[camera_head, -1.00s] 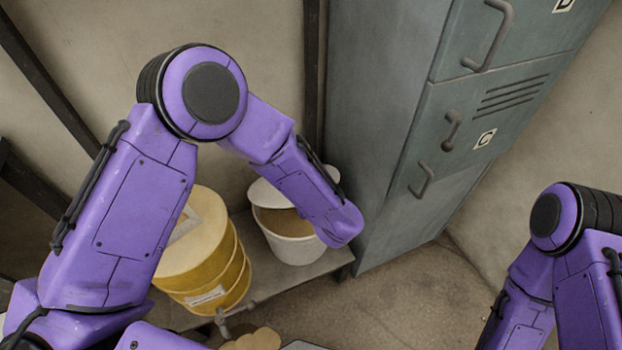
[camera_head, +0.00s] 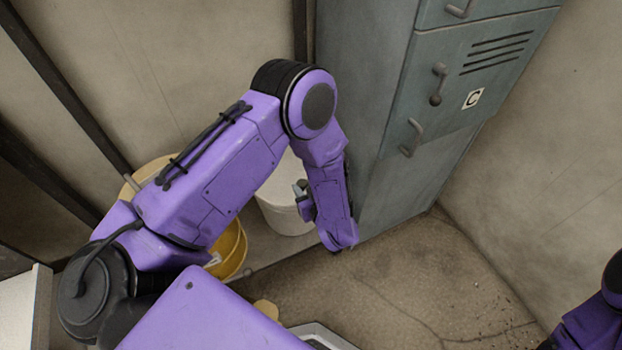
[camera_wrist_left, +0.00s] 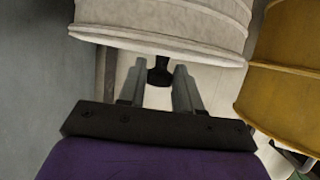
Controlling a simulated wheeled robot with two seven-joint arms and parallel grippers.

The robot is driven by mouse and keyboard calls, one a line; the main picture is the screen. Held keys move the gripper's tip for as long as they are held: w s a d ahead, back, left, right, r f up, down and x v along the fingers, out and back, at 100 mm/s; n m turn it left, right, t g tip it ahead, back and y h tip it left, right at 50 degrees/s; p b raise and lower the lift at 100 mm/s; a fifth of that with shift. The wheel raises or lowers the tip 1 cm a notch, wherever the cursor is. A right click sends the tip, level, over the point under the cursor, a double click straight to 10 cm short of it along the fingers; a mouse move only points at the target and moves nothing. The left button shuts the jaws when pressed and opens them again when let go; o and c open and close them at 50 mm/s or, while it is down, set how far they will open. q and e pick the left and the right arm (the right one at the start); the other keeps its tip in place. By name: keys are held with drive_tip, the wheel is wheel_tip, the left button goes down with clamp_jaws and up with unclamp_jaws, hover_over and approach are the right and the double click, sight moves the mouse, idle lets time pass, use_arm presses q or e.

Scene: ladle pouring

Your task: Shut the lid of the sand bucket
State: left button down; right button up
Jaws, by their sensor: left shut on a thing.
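My right gripper is out of view.
A yellow drum (camera_head: 232,251) stands left of the bucket, largely behind my left arm; it also shows in the left wrist view (camera_wrist_left: 292,80). The grey-green locker (camera_head: 395,165) rises close on the right. The floor (camera_head: 410,285) in front is mostly clear.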

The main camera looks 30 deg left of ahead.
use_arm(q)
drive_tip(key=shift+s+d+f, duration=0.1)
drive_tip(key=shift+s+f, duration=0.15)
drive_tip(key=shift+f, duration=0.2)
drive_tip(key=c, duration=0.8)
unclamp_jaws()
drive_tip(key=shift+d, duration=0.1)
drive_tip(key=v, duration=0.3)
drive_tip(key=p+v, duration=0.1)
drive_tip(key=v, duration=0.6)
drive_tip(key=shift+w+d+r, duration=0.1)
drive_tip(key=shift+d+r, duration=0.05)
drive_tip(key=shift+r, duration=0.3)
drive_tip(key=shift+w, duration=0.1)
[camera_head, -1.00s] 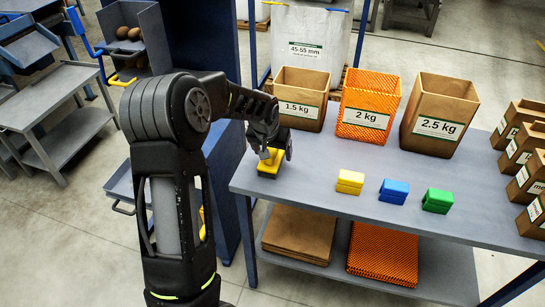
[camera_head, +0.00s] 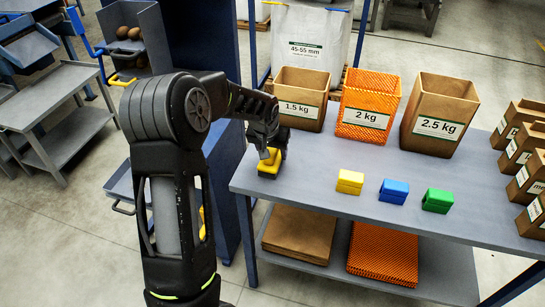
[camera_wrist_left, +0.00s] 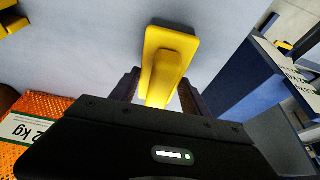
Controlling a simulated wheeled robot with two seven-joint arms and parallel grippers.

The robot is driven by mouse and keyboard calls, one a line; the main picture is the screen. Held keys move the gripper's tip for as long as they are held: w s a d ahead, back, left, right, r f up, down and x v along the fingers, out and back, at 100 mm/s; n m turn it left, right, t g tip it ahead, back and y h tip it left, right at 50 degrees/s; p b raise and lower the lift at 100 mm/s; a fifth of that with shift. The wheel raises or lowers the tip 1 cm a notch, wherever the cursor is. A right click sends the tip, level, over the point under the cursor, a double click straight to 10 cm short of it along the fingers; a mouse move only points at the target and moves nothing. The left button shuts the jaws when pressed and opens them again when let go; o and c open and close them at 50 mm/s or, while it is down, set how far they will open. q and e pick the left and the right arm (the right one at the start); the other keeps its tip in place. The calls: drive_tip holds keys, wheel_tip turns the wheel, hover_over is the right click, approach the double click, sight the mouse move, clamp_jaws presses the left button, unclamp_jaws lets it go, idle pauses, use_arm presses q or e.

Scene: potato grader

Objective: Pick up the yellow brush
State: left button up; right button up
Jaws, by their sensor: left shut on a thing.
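The yellow brush (camera_head: 267,169) has a yellow top over a darker underside. It is at the left end of the grey-blue table (camera_head: 318,178). My left gripper (camera_head: 272,159) points down over it and is shut on its raised yellow handle. In the left wrist view the brush (camera_wrist_left: 172,47) shows its flat yellow block and its handle running between the two dark fingers (camera_wrist_left: 160,92). My right gripper is in neither view.
Yellow (camera_head: 349,182), blue (camera_head: 394,191) and green (camera_head: 437,201) blocks stand in a row to the right. Behind are a 1.5 kg bag (camera_head: 300,88), an orange 2 kg bag (camera_head: 367,97) and a 2.5 kg bag (camera_head: 437,105). Small labelled boxes line the right edge.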

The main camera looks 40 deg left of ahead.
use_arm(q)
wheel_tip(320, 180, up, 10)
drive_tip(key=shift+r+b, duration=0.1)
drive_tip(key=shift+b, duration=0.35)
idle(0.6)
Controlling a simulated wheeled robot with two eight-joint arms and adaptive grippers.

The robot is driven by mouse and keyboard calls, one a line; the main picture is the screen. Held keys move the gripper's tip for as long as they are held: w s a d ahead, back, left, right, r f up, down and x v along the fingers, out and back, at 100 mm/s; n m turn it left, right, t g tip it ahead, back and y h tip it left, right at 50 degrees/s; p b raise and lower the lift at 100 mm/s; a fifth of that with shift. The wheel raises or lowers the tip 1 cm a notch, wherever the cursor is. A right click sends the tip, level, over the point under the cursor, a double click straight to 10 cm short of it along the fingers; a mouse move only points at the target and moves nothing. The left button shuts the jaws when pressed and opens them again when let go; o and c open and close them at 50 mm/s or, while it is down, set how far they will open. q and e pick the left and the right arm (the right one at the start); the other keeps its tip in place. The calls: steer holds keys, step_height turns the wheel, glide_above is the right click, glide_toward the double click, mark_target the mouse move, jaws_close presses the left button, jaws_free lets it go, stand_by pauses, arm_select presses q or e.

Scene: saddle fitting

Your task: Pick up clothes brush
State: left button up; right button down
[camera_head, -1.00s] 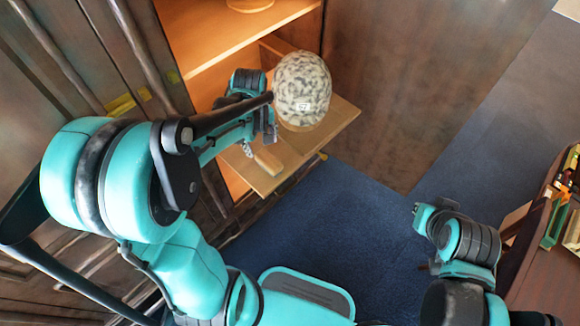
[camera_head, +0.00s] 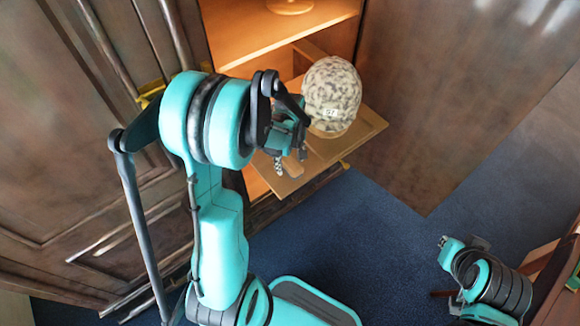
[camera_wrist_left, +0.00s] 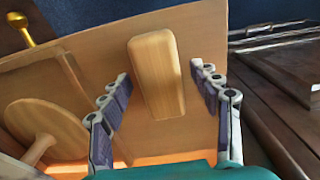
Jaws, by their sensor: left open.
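The clothes brush (camera_wrist_left: 157,72) is a pale wooden block with rounded edges, lying on a pulled-out wooden shelf board. In the head view the brush (camera_head: 291,166) shows small, close to my left gripper (camera_head: 284,166). In the left wrist view my left gripper (camera_wrist_left: 165,105) is open, with one finger on each side of the brush's lower part. The fingers are apart from it, with gaps on both sides. My right gripper (camera_head: 443,241) is at the lower right over the floor, away from the shelf; its fingers are too small to judge.
A speckled helmet-like object (camera_head: 332,95) stands on the same shelf board (camera_head: 365,128), right beside my left gripper. Wardrobe shelving (camera_head: 240,25) lies behind and a brown panel (camera_head: 420,110) to the right. Blue carpet (camera_head: 350,220) is clear below. A wooden disc on a stem (camera_wrist_left: 45,130) shows in the wrist view.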

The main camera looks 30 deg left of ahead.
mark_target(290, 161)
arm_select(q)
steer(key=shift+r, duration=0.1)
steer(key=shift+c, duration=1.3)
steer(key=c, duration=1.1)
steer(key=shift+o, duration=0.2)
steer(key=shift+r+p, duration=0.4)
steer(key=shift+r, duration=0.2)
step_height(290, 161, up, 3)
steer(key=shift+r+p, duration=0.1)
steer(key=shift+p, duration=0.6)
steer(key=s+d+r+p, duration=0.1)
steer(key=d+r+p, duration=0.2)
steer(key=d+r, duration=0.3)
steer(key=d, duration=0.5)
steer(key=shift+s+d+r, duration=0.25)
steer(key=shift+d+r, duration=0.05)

===

_TO DO_. Working from the listing above, pick out every line that has "task" and copy it.

_EXERCISE RESPONSE_.
Your task: Shut the lid of the sand bucket
Your task: Pick up clothes brush

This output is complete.